━━ The data

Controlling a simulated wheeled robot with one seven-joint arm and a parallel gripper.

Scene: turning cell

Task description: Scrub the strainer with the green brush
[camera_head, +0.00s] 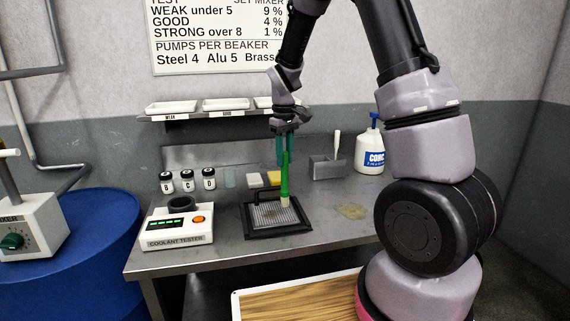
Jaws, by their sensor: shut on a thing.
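My gripper (286,146) is over the bench, pointing down, with its fingers shut on the green brush (285,180). The brush is upright, and its pale bristle end (285,203) is over the right part of the strainer. I cannot tell for sure whether the bristles touch the mesh. The strainer (263,214) is a flat grey mesh in a black frame with a black handle at its back left. It lies on the steel bench, with a brownish patch on its mesh.
A coolant tester (178,228) stands left of the strainer, with several small jars behind it. Sponges (254,180) lie behind the strainer. A metal holder (327,167) and a white pump bottle (369,150) stand at the back right. A tan puddle (351,211) lies on the bench.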

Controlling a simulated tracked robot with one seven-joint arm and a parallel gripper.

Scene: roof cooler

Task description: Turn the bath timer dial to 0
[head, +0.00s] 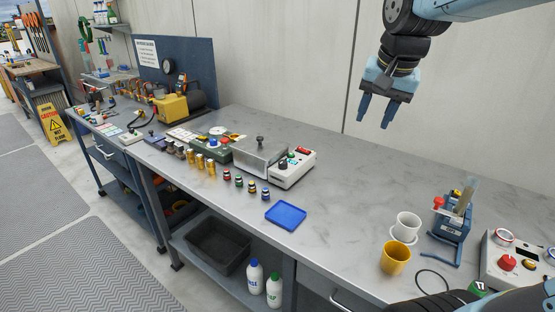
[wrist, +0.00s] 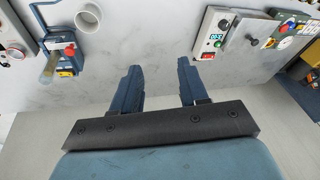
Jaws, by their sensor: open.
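A steel bath with a lid (head: 260,153) stands on the bench, with a white control box (head: 293,172) at its right side. The dial's pointer setting cannot be told. My gripper (head: 376,113) is open and empty, high above the bench, right of the box and apart from it; its fingers also show in the wrist view (wrist: 158,68).
A blue tray (head: 286,215), several small coloured bottles and gold cans stand near the bath. A white cup (head: 405,228), a yellow cup (head: 395,259), a blue stand (head: 450,222) and a red-knobbed box (head: 515,262) are at right. The bench middle is clear.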

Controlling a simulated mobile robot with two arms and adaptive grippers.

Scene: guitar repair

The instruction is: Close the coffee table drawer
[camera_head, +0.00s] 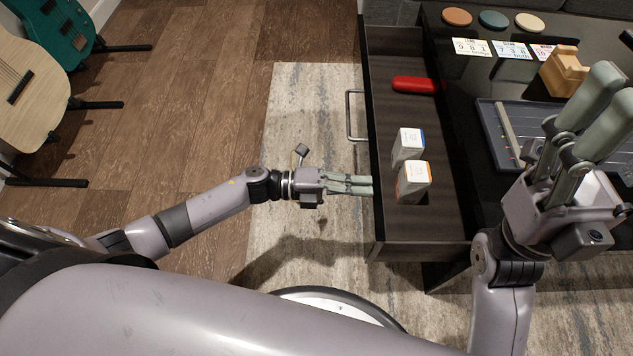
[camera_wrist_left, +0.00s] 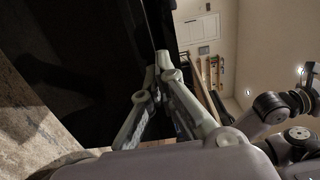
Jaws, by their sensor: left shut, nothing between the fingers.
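The dark coffee table drawer (camera_head: 447,228) is pulled out to the left of the table, in the head view. Its front panel carries a metal handle (camera_head: 349,116). My left gripper (camera_head: 371,185) is shut and empty, its fingertips at the front panel, nearer the panel's near end than the handle is. I cannot tell whether they touch it. In the left wrist view the closed fingers (camera_wrist_left: 162,62) point along a dark surface.
The drawer holds a red case (camera_head: 414,85) and two small white boxes (camera_head: 408,143). On the black tabletop are round coasters (camera_head: 493,19), cards (camera_head: 472,47), a wooden block (camera_head: 563,72) and a tray (camera_head: 487,118). A rug (camera_head: 300,110) lies before the drawer; guitars (camera_head: 30,90) stand at left.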

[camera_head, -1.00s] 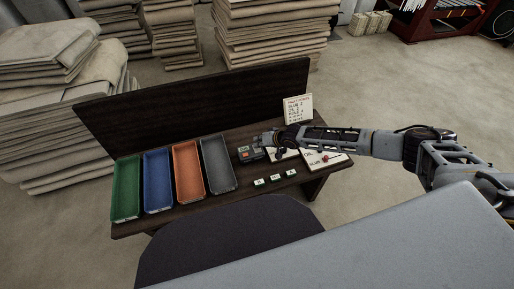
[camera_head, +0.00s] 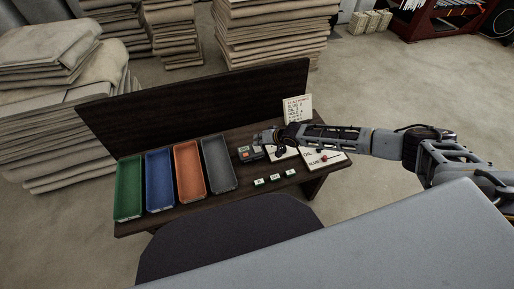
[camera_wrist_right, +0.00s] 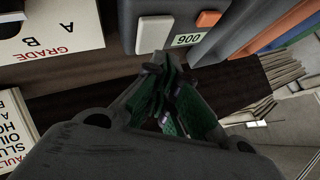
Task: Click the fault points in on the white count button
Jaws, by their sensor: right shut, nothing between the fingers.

━━━━

■ **Set problem**
Every line of the material is to be quoted exactly, with no pictures carried over.

■ **Output**
Controlling a simulated wheeled robot with one seven-joint arm and a parallel gripper.

Scene: turning cell

Task description: Scrub the strainer with the green brush
[camera_head, +0.00s] 
Jaws, by their sensor: shut on a thing.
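My gripper (286,146) is over the bench, pointing down, with its fingers shut on the green brush (285,180). The brush is upright, and its pale bristle end (285,203) is over the right part of the strainer. I cannot tell for sure whether the bristles touch the mesh. The strainer (263,214) is a flat grey mesh in a black frame with a black handle at its back left. It lies on the steel bench, with a brownish patch on its mesh.
A coolant tester (178,228) stands left of the strainer, with several small jars behind it. Sponges (254,180) lie behind the strainer. A metal holder (327,167) and a white pump bottle (369,150) stand at the back right. A tan puddle (351,211) lies on the bench.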

Controlling a simulated tracked robot with one seven-joint arm and a parallel gripper.

Scene: roof cooler

Task description: Turn the bath timer dial to 0
[head, +0.00s] 
[wrist, +0.00s] 
Jaws, by their sensor: open.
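A steel bath with a lid (head: 260,153) stands on the bench, with a white control box (head: 293,172) at its right side. The dial's pointer setting cannot be told. My gripper (head: 376,113) is open and empty, high above the bench, right of the box and apart from it; its fingers also show in the wrist view (wrist: 158,68).
A blue tray (head: 286,215), several small coloured bottles and gold cans stand near the bath. A white cup (head: 405,228), a yellow cup (head: 395,259), a blue stand (head: 450,222) and a red-knobbed box (head: 515,262) are at right. The bench middle is clear.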

Controlling a simulated mobile robot with two arms and adaptive grippers.

Scene: guitar repair

The instruction is: Close the coffee table drawer
[camera_head, +0.00s] 
[camera_wrist_left, +0.00s] 
Jaws, by their sensor: left shut, nothing between the fingers.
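The dark coffee table drawer (camera_head: 447,228) is pulled out to the left of the table, in the head view. Its front panel carries a metal handle (camera_head: 349,116). My left gripper (camera_head: 371,185) is shut and empty, its fingertips at the front panel, nearer the panel's near end than the handle is. I cannot tell whether they touch it. In the left wrist view the closed fingers (camera_wrist_left: 162,62) point along a dark surface.
The drawer holds a red case (camera_head: 414,85) and two small white boxes (camera_head: 408,143). On the black tabletop are round coasters (camera_head: 493,19), cards (camera_head: 472,47), a wooden block (camera_head: 563,72) and a tray (camera_head: 487,118). A rug (camera_head: 300,110) lies before the drawer; guitars (camera_head: 30,90) stand at left.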

[camera_head, -1.00s] 
[camera_head, +0.00s] 
[camera_wrist_right, +0.00s] 
Task: Click the fault points in on the white count button
Jaws, by their sensor: right shut, nothing between the fingers.

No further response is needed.